The FCC report also downplays or doesn’t include data about internet slowdowns on specific websites, like Netflix or YouTube. Complaints about buffering on both popular streaming sites have been regularly cited by angry customers, but the FCC’s annual report signals there is literally nothing wrong with most providers.

Providers still fear their own network slowdowns or problems during known testing periods. The Journal reports many have a solution for that problem as well — temporarily boosting speeds and targeting better performance of popular websites and services during testing periods and returning service to normal after tests are finished.

James Cannon, a longtime cable and telecom engineering executive who left Charter in February admitted that is standard practice at Spectrum.

“I know that goes on,” he told the Journal. “If they have a scheduled test with a government agency, they will be very careful about how that traffic is routed on the network.”
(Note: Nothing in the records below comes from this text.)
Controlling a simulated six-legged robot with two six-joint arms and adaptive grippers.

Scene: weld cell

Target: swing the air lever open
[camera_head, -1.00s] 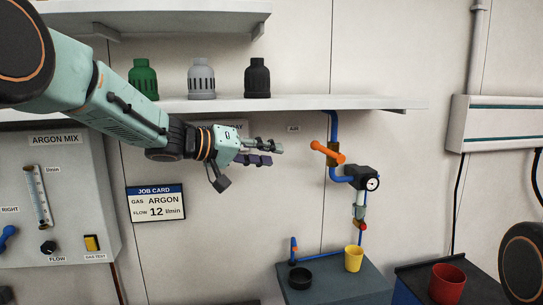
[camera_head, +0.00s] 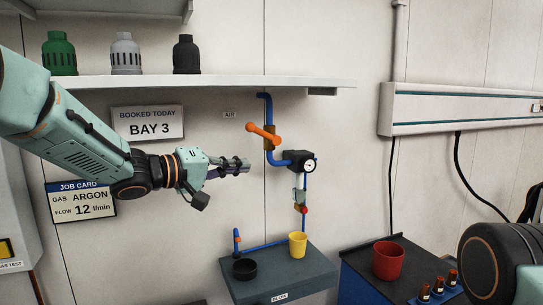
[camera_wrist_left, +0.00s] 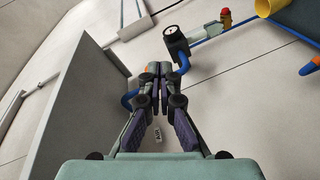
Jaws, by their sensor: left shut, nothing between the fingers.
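The air lever (camera_head: 263,134) is an orange handle on the blue air pipe, below the shelf and right of the AIR label (camera_head: 229,115). It lies across the pipe, tilted down to the right. My left gripper (camera_head: 246,166) is shut and empty, a little left of the lever and lower in the picture. In the left wrist view its fingers (camera_wrist_left: 161,75) meet in front of the pipe and hide most of the lever; a bit of orange shows behind them. My right gripper is not in view.
A black gauge (camera_head: 300,161) sits on the pipe right of the lever. The white shelf (camera_head: 220,83) runs above. Below, a grey bench (camera_head: 285,275) carries a yellow cup (camera_head: 298,245) and a black dish (camera_head: 244,269). A red cup (camera_head: 388,260) stands to the right.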

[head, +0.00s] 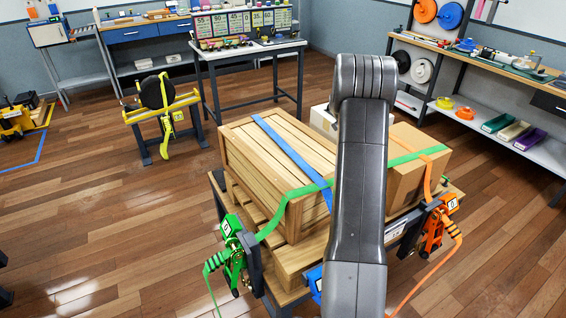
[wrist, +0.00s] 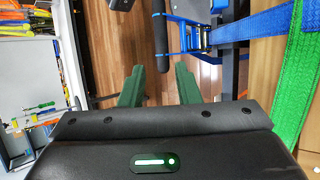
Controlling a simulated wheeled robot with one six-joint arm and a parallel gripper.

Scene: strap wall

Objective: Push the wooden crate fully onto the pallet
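The wooden crate (head: 245,165) rests on the slatted wooden pallet (head: 290,262), which sits on a dark stand. Pallet slats show along the crate's left and front sides; my arm and the straps hide its right side. I cannot tell whether any edge overhangs. A blue strap and a green strap (head: 290,200) cross the crate. My gripper is hidden in the head view. In the wrist view my gripper (wrist: 160,75) has its two green fingers apart, with floor between them. A blue ratchet (wrist: 196,38) with a dark handle is just beyond the fingertips.
A cardboard box (head: 408,170) stands right of the crate under green and orange straps. A green ratchet (head: 234,250) and an orange ratchet (head: 434,230) hang at the stand's front corners. A yellow-armed stand (head: 165,115) is at left.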

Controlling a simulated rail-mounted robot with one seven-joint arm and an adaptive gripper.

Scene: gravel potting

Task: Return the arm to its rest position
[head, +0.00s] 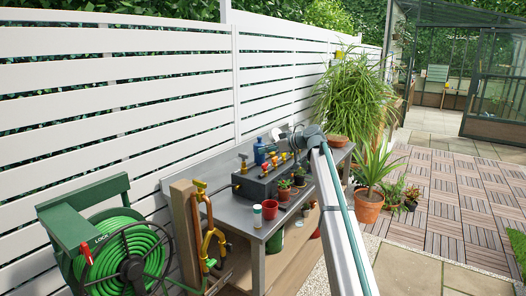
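My arm reaches from the lower right up over the right part of the grey potting bench (227,209). Its dark wrist and my gripper (296,141) are above the back of the bench, near the dark box with taps. The gripper is small and partly hidden by my own arm, so I cannot see whether its fingers are open or shut. I cannot see anything held in it.
A red pot (270,210), a white and green cup (257,216), small potted plants (284,190) and a blue bottle (259,152) stand on the bench. A white slatted fence (120,95) runs behind. A green hose reel (130,262) stands at left. The paved floor at right is open.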

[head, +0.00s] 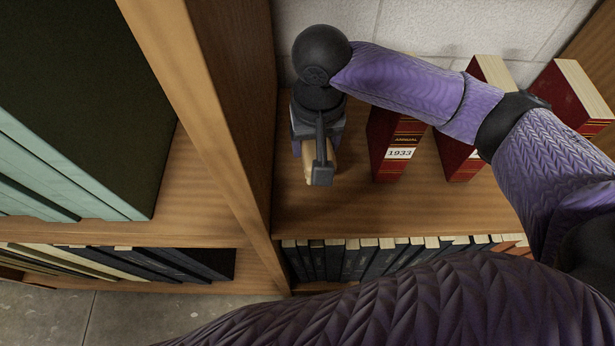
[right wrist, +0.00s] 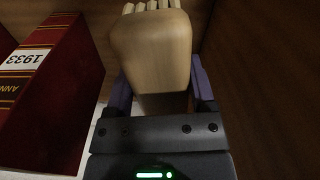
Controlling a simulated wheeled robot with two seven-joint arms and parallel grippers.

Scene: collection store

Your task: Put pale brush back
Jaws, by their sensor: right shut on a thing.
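The pale brush (right wrist: 150,45) is a light wooden block with cream bristles showing at the top of the right wrist view. My right gripper (right wrist: 155,85) is shut on it, with a purple finger on each side. In the head view, my right gripper (head: 310,150) is over the wooden shelf (head: 340,215), between the upright divider and the red book marked 1933. Only a small part of the brush (head: 308,170) shows there, beside the dark wrist parts. I cannot tell whether the brush touches the shelf. My left gripper is not in view.
The red book marked 1933 (head: 390,150) stands right of the gripper, with more red books (head: 575,95) further right. The wooden divider (head: 225,110) is close on the left. Dark books (head: 370,258) fill the shelf below. Shelf space in front of the gripper is bare.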

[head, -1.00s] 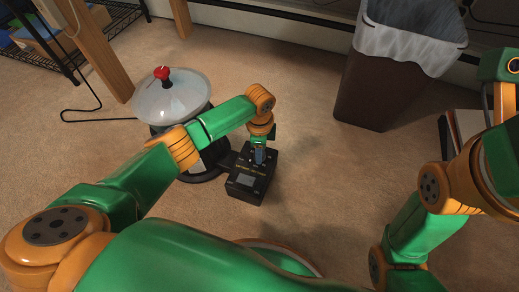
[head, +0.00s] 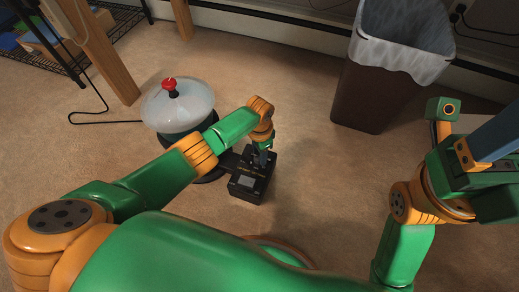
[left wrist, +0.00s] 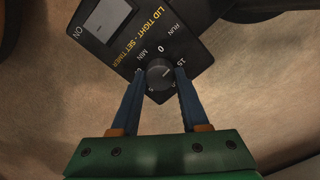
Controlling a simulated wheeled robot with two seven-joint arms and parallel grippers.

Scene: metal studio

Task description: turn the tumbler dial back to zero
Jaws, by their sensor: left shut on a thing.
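The tumbler (head: 178,108) is a round machine with a clear dome lid and a red knob, standing on the carpet. Its black control box (head: 246,186) sits at its right front. In the left wrist view the box panel (left wrist: 128,32) reads "LID TIGHT - SET TIMER", with 0 and 15 around the round dark dial (left wrist: 160,75). My left gripper (left wrist: 159,76) is shut on the dial, one blue finger at each side. It points down over the box in the head view (head: 263,157). The dial's pointer is too unclear to read. My right gripper (head: 497,142) is at the right edge, partly cut off.
A brown bin (head: 378,92) with a white liner stands behind and right of the tumbler. A wooden leg (head: 102,50), a dark shelf and a black cord (head: 103,120) are at the upper left. Carpet right of the box is clear.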

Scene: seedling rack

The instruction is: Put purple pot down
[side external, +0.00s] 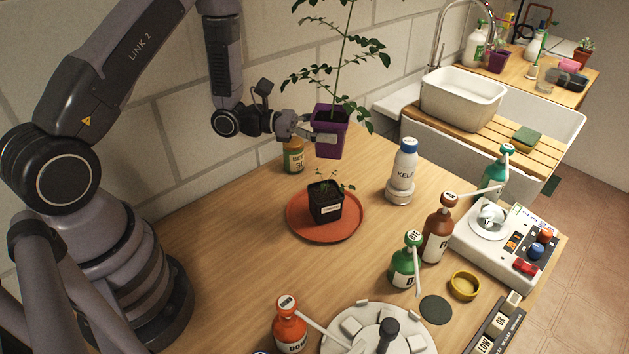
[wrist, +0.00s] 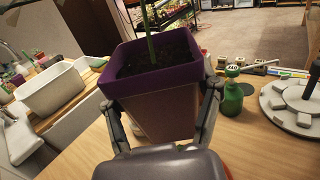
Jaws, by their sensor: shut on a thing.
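The purple pot (side external: 329,143) holds dark soil and a tall leafy plant. My gripper (side external: 319,137) is shut on it and holds it upright in the air, behind and above the small black pot. The purple pot (wrist: 160,88) fills the middle of the wrist view, with a finger of my gripper (wrist: 163,110) on each side. The pot's underside and the table directly beneath it are hidden in the wrist view.
A terracotta saucer (side external: 297,221) bears a small black pot (side external: 325,207) with a seedling. An orange-capped bottle (side external: 293,156) and a white KELP bottle (side external: 402,170) stand nearby. Pump bottles, a scale (side external: 506,240) and a grey round stand (side external: 415,340) occupy the right and front.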

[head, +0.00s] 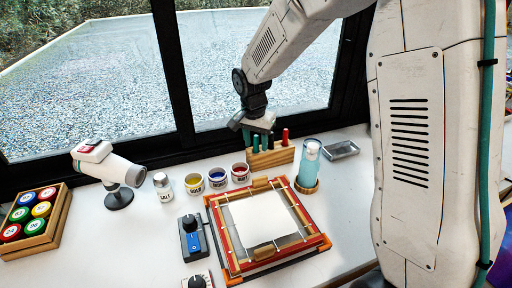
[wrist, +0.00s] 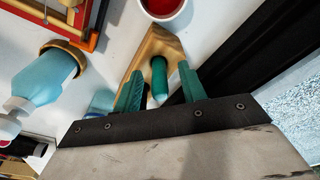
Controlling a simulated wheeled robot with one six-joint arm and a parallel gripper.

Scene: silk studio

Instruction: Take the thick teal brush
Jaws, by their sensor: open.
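A wooden brush block (head: 270,158) stands at the back of the white table by the window. Teal upright shapes and a red brush (head: 285,137) rise above it. My gripper (head: 258,132) is over the block's left part, pointing down. In the wrist view, a teal brush handle (wrist: 158,75) with a rounded top stands between the two open teal fingers of my gripper (wrist: 160,69). A gap shows on each side of the handle. The block (wrist: 155,45) is partly hidden behind the fingers, and its other brushes cannot be made out there.
Paint cups (head: 217,178) and a salt shaker (head: 163,187) stand left of the block. A blue bottle (head: 309,165) and a metal tray (head: 341,149) are to the right. A red-orange frame (head: 216,229) lies in front. The window frame (head: 180,90) rises close behind.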

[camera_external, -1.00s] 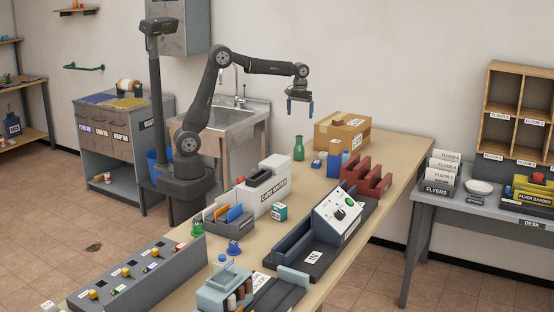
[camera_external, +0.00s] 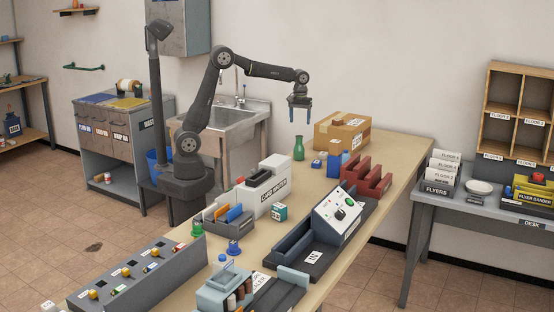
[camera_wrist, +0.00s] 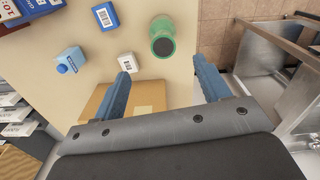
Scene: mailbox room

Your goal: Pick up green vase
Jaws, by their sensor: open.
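The green vase (camera_external: 299,148) stands upright near the back edge of the table, left of the cardboard box. In the wrist view the green vase (camera_wrist: 162,36) is seen from above, its dark mouth showing, beyond the fingertips and a little left of the middle between them. My gripper (camera_external: 299,116) is open and empty, pointing down above the vase and apart from it. In the wrist view my gripper's blue fingers (camera_wrist: 150,72) are spread wide.
A red rack (camera_external: 367,177) and a card writer (camera_external: 266,186) stand nearer. The sink (camera_external: 225,125) is left of the table.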

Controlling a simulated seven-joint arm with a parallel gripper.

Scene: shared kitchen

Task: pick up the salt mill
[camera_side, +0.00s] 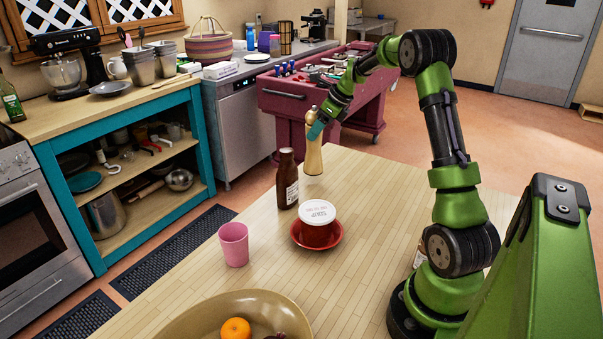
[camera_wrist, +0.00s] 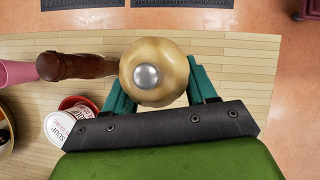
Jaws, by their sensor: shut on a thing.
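The salt mill (camera_side: 313,156) is a tall, pale wooden mill, upright near the far edge of the table. In the wrist view, I look down on its round top with a silver knob (camera_wrist: 146,76). My gripper (camera_side: 317,127) is shut on the mill's upper part, with a teal finger on each side in the wrist view (camera_wrist: 162,92). The mill's lower body is hidden under its top in the wrist view. I cannot tell whether its base touches the table.
A brown bottle (camera_side: 287,180) stands close left of the mill. A soup tub (camera_side: 319,212) sits on a red saucer (camera_side: 298,240) nearer the camera. A pink cup (camera_side: 233,245) and a bowl with fruit (camera_side: 185,325) stand further forward. The table (camera_side: 365,190) is clear to the mill's right.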

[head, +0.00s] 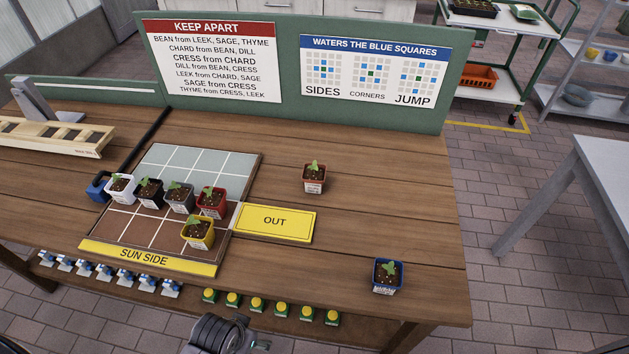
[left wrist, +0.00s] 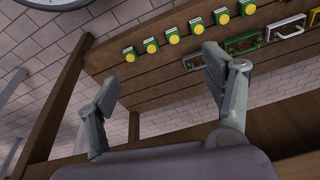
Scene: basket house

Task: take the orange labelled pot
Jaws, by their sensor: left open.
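A terracotta-orange pot (head: 315,185) with a seedling and a pale label stands upright on the table, right of the grid and behind the yellow OUT plate (head: 275,222). Its label is too small to read. My left gripper (left wrist: 162,72) is open and empty in the left wrist view, near the front of the table and apart from any pot. In the head view a dark part of my arm shows at the bottom edge, with no clear fingertips. My right gripper is not seen.
White, black, grey, red and yellow pots stand on the tiled grid (head: 180,160). A blue pot (head: 387,277) stands near the table's front right. Yellow buttons (head: 256,304) and blue switches (head: 104,271) line the front edge. The table right of the orange pot is clear.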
As a result, the FCC’s “independent” annual speed test report is now compromised by large telecom companies, admits Maurice Dean, a telecom and media consultant with 22 years’ experience working on streaming, cable and telecom projects.

“It is problematic,” Dean said. “This attempt to ‘enhance’ performance for these measurements is a well-known practice in the industry,’ and makes the FCC results “almost meaningless for describing actual user experience.”

Tim Wu, a longtime internet advocate, likened the speed test program as more theoretical than actual, suggesting it was like measuring the speed of a car after getting rid of traffic.